E portano  due di loro, l’ex presidente del Consiglio regionale, il leghista Davide Boni, e l’ex presidente del gruppo Lega, Stefano Galli, a qualcosa di più imbarazzante: a un processo per truffa ai danni dello Stato. Perché tra le righe di inesasuste indagini fatte di liste delle spese (ammissibili, accettabili o decisamente indebite) analizzate dalla Guardia di finanza di Milano, e che trascinarono sotto i riflettori il solito Renzo Bossi («Il Trota») e le sue Morositas e la solita Nicole Minetti coi suoi Sushi bar, spuntano questi due episodi imbarazzanti. Boni, «nonostante nell’agosto 2003 si trasferisca con famiglia» da Sabbioneta (Mantova) a Milano, «fa credere alla Regione Lombardia» di vivere ancora là: così da ricevere un rimborso spese trasporto per oltre 31mila euro. Che non sono poi granchè rispetto ai 159.871, così descritti nelle carte (638 pagine complessive) con cui il procuratore aggiunto Alfredo Robledo e i sostituti Paolo Filippini a Antonio D’Alessio chiedono il rinvio a giudizio suo e degli altri: Boni, «nonostante dall’aprile 2005 disponesse, in virtù del suo status di assessore al Territorio, del servizio di “autista personale” fornito da Regione Lombardia con personale dipendente... al fine di scegliere quale autista personale il sig. Flavio Tremolada» lo avrebbe fatto passare per un consulente. Così da «stipulare con quest’ultimo, dal giugno 2005 all’aprile 2010, undici contratti di collaborazione coordinata e continuativa aventi ad oggetto, contrariamente al vero, “Assistenza all’attività dell’Assessore, rapporti con il Territorio”... duplicando le spese per il servizio di autista spettante all’Assessore».

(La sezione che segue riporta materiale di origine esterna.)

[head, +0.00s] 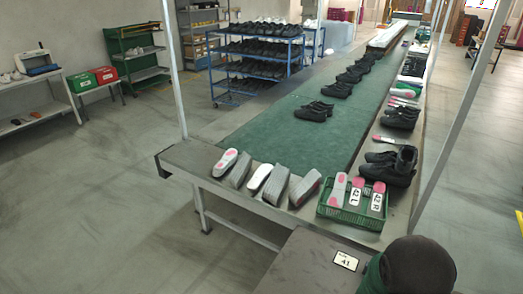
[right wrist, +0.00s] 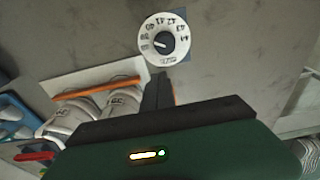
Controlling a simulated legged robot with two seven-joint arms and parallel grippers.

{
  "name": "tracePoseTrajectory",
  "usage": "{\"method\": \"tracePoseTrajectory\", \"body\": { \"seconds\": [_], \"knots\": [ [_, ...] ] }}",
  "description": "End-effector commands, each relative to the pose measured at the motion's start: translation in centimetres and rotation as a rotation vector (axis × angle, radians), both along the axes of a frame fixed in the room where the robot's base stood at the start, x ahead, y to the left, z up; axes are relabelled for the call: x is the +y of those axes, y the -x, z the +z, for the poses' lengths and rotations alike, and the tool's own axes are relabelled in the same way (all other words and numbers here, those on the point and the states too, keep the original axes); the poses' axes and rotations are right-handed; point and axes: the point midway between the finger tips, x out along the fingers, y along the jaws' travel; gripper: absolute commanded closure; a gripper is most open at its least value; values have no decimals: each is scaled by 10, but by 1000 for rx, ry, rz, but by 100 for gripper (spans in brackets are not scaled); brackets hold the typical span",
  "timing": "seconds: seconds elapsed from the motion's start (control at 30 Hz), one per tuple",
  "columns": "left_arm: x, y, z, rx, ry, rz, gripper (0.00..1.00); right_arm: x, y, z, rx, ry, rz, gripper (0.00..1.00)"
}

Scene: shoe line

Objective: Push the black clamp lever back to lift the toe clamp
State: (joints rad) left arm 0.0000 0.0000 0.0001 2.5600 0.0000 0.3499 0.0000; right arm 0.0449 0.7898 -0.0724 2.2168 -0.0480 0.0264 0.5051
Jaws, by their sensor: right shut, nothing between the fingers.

Analogo reato per quel Stefano Galli che, già passato per il golgota della cronaca per i 6mila euro del banchetto delle nozze della figlia messi in rimborso spese regionali, è anche accusato dell’inciucio con il genero (Corrado Paroli), fatto passare come collaboratore specializzato. «Con dichiarazione protocollata» Galli affermava «la stipulazione di un contratto di natura fiduciaria avente ad oggetto una collaborazione coordinata e continuativa con il Paroli, peraltro genero del Galli», di cui attestava «la congruità del compenso per quest’ultimo rispetto alla “prestazione richiesta ed alla professionalità del collaboratore”». E cosa doveva fare Paroli? Una «valutazione dell’attività legislativa attinente i rapporti tra Regione ed Enti locali con particolare attenzione alla Provincia di Lecco», mai eseguita, sempre fosse stato in grado di farlo senza competenza specifica. Ma costata alla Regione, nell’escalation di «compensi straordinari...“tenuto conto della qualità e quantità del lavoro”», 196.600 euro. Il resto è storia vecchia: la Procura chiede il rinvio a giudizio di circa 50 consiglieri di Lega e Pdl, di 5 del Pd, di uno di Sel, del Partito dei pensionati e dell’Idv, e di 5 ex assessori. Tutti uniti nel confondere la politica con le brioche.